What a wonderful feature! I wonder whether it was invented with people in mind who suffer from obsessive-compulsive disorder, and it definitely is suffering. For whatever reason it was invented, it's as if it was made to order, or made to disorder, for us.

Mechanical watches made today generally will run from 40 to 60 hours or more from fully-wound to stopped. Another way to say that is: they have a power reserve of from 40 to 60 or more hours. One wristwatch I know of has a power reserve of 7 days, another of 31 days and one can run for 50 days between windings, the longest power reserve I've ever heard of.

[PS, 5 February 2017: I just found out about another long-distance runner: the Calibre 947 movement by Jaeger-LeCoultre --


-- has a power reserve of 15 days.]


On my perfect, modestly-sized, platinum pocket watch, I think a power reserve of several days or more would be nice. But it would definitely have to have a power-reserve indicator in order to be perfect.

There are a lot of other things which new fancy mechanical watches often have: stopwatches, second hour hands for the 2nd time zone of your choice, alarms, etc, etc. A new Rolex or Omega may well have many complication which I don't even understand, and I'd have to read the owner's manual and hope that then I'd understand what all that stuff on the watch is. Any function other than just an hour hand, a minute hand and a second hand is called a complication. A power reserve indicator is a complication.
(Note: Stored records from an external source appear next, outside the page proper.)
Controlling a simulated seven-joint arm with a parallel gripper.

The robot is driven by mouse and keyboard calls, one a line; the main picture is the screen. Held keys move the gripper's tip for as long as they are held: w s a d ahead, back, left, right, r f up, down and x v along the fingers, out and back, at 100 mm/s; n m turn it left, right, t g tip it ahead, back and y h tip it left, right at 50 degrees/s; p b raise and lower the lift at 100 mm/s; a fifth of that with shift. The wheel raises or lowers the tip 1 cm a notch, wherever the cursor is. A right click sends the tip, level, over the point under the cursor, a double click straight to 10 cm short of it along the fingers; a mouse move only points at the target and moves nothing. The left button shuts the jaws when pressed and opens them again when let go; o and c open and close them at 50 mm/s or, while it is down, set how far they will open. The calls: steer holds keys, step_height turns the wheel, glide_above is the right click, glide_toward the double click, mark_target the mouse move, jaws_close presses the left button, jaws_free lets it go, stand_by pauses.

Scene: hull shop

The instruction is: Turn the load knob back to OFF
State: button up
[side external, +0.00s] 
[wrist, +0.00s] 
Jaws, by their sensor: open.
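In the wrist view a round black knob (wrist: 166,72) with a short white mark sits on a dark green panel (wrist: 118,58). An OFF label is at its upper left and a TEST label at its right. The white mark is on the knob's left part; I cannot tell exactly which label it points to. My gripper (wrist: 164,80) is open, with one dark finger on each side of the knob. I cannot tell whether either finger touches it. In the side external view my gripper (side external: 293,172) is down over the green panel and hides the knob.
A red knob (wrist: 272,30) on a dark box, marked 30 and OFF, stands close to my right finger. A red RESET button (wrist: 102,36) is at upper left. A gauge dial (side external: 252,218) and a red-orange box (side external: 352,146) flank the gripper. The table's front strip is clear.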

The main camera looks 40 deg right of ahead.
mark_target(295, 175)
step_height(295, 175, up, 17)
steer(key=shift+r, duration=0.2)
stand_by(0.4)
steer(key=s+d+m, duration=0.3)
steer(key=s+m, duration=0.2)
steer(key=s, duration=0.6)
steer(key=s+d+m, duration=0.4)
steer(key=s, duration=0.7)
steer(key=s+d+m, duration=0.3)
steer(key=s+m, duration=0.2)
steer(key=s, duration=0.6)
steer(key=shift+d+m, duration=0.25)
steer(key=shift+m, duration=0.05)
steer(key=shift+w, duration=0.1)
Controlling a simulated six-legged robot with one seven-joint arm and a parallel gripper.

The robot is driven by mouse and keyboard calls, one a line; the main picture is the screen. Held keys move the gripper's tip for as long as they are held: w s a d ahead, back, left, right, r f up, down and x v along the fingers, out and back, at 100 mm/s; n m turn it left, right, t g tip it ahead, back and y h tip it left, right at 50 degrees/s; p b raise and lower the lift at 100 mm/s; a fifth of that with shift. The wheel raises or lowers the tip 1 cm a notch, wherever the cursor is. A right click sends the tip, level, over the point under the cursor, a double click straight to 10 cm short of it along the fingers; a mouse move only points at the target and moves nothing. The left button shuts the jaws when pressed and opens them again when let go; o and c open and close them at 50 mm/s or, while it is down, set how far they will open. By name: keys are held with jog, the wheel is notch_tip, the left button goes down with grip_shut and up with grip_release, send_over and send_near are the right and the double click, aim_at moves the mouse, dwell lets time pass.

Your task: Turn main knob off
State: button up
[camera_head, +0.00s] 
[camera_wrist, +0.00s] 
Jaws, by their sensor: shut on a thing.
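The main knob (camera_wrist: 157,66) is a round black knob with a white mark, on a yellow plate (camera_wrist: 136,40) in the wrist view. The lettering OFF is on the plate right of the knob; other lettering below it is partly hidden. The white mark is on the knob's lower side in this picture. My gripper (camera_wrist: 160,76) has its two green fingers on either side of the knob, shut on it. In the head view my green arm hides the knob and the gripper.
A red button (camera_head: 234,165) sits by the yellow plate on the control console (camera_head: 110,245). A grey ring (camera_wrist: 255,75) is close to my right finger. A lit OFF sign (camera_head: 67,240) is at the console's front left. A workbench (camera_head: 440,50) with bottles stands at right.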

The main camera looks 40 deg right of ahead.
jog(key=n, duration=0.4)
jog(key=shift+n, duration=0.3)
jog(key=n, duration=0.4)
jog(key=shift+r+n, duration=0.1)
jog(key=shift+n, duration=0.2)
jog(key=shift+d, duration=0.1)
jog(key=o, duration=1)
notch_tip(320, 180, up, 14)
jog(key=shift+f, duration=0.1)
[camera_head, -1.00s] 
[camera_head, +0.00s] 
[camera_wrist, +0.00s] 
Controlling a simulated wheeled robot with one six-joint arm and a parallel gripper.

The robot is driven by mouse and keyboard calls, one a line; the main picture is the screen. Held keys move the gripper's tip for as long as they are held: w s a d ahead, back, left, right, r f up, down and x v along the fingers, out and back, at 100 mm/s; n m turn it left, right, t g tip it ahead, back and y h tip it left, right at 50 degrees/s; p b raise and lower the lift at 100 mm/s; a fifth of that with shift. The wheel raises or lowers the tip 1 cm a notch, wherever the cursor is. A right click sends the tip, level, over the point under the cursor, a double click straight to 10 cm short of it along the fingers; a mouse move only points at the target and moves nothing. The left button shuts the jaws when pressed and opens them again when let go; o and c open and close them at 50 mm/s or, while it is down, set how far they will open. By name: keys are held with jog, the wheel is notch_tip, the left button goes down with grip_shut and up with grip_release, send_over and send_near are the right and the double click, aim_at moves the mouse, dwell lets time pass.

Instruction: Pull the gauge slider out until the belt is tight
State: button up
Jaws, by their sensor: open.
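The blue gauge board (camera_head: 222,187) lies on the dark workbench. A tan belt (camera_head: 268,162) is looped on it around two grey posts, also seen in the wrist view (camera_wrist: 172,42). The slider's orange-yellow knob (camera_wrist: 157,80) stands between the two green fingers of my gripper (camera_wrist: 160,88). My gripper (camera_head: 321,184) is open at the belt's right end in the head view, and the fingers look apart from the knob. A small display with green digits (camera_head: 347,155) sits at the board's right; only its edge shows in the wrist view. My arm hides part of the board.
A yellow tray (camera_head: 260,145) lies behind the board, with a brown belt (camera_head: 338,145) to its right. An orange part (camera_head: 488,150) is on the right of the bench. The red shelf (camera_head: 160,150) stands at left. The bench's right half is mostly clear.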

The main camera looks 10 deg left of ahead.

I'm not sure whether the indicators of the day of the week and of the day of the month on my Seiko 5 are called a complication or 2 complications.

Other than the power reserve indicator, which I definitely want, I'm really not that crazy about complications. Do I like having the day of the week and of the month on my Seiko 5? Yeah, sure. Would I really miss them if they were gone or if they stopped working? I'm not sure I'd miss them much at all.

However, it's certainly conceivable that as time goes on and I learn more about complications, they will have more appeal for me.

The implication of this, of course, is that the perfect watch for me, or for any person, will change as that person changes.